Kleur (kaartterm)

Uit Wikipedia, de vrije encyclopedie
De vier kleuren. Boven: schoppen, harten. Onder: ruiten, klaveren
Jokers hebben geen kleur

Een kaartspel bevat 52 kaarten in vier soorten die in het Nederlands kleuren genoemd worden. Deze benaming, die we ook (als Farbe) in het Duits aantreffen, kan verwarrend genoemd worden, want het zijn geen kleuren in de gewone betekenis van het woord. In veel kaartspelen is het onderscheid in de kleuren erg belangrijk. In sommige spelen, zoals hartenjagen, is er één kleur met een belangrijke functie. Bij spelen waarin slagen worden gemaakt wordt vaak aan het begin vastgesteld dat een van de kleuren troef is. De troefkleur is hoger dan de overige drie kleuren.

De vier kleuren zijn:

  • Schoppen
  • Harten
  • Ruiten
  • Klaveren

Verder zijn er jokers, die tot geen enkele kleur horen. Jokers worden niet in alle kaartspelen gebruikt.

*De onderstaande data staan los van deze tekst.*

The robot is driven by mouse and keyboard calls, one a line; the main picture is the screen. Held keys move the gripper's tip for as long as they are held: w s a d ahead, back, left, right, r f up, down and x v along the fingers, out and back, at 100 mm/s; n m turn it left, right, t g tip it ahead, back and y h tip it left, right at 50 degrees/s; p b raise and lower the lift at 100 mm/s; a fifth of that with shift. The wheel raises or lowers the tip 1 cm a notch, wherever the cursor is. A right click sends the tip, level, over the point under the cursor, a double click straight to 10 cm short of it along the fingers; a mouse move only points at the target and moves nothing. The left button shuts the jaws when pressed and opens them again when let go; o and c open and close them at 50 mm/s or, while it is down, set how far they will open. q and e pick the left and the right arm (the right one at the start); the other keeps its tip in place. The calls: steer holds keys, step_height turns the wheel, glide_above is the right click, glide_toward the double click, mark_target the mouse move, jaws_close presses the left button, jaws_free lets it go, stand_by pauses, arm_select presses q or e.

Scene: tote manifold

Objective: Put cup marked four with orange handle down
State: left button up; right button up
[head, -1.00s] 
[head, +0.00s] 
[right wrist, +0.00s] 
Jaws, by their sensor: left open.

Er is weleens voorgesteld om kaarten te fabriceren met werkelijk verschillende kleuren, bijvoorbeeld met groene klaveren en gele ruiten. De steentjes die gebruikt worden voor Rummy dragen meestal niet de vier symbolen schoppen, harten, ruiten en klaveren, maar echte kleuren: zwart, groen, geel en rood.

Traditionele kaarten[bewerken | brontekst bewerken]

Traditionele kaarten
Duits (Duitsland) Rot
(tweekleurige harten)
Schellen
(bellen)
Eichel
(eikels)
Laub/Grün
(bladeren)
Duits (Zwitserland) Rosen Schellen Eicheln Schilten
Spaans (Spanje) Copas
(bekers)
Oros
(munten)
Bastos
(knotsen)
Espadas
(zwaarden)
Italiaans (Italië) Coppe
(bekers)
Denari
(munten)
Bastoni
(knotsen)
Spade
(zwaarden)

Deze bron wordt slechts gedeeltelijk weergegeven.